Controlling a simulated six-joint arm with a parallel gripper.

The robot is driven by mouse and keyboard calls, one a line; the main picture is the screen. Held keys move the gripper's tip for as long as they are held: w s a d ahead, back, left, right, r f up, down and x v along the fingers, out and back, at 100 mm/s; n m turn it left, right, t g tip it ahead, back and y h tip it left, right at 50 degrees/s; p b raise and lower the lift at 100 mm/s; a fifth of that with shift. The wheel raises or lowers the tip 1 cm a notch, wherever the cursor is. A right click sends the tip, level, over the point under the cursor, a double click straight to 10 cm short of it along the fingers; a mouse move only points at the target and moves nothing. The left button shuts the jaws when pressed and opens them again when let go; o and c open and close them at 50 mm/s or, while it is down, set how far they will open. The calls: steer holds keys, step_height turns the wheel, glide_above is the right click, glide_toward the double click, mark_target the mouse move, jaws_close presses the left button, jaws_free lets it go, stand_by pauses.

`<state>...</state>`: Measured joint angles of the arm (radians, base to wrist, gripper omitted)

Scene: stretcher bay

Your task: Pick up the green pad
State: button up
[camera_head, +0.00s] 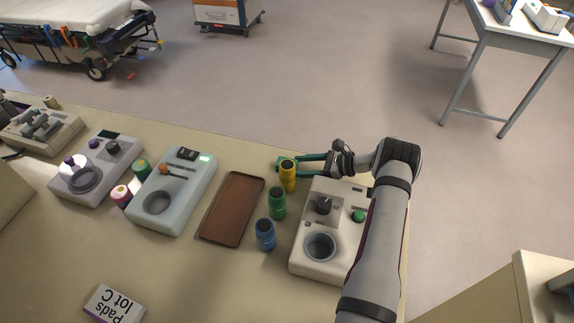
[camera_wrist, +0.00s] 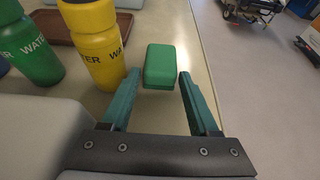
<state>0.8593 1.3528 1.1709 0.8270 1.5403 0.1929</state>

◆ Task to complete ◆
Extract all the data above exactly, excluding every picture.

◆ Exercise response ◆
Controlling a simulated six-joint arm with a parallel gripper.

The robot is driven by mouse and keyboard calls, one a line; the main picture is the screen. Held keys move the gripper's tip for as long as they are held: w s a d ahead, back, left, right, r f up, down and x v along the fingers, out and back, at 100 mm/s; n m turn it left, right, t g tip it ahead, back and y h tip it left, right at 50 degrees/s; p b raise and lower the lift at 100 mm/s; a fifth of that with shift. The wheel raises or lowers the tip 1 cm a notch, wherever the cursor is. A right click sends the tip, level, over the point under the cursor, a double click straight to 10 cm short of it along the fingers; a mouse move only points at the target and moves nothing. The left button shuts the jaws when pressed and opens them again when let go; o and c open and close them at 50 mm/s or, while it is down, set how far they will open. The calls: steer holds keys, step_height turns the wheel, glide_above is the right click, glide_toward the double click, mark_target the mouse move, jaws_close presses the left button, jaws_free lets it go, stand_by pauses.

`<state>...</state>`: Measured joint angles of the arm (radians, base to wrist, gripper omitted)

Scene: stretcher bay

Your task: Pick up the green pad
State: button up
[camera_head, +0.00s] 
[camera_wrist, +0.00s] 
<state>0.8593 1.3528 1.1709 0.8270 1.5403 0.1929</state>

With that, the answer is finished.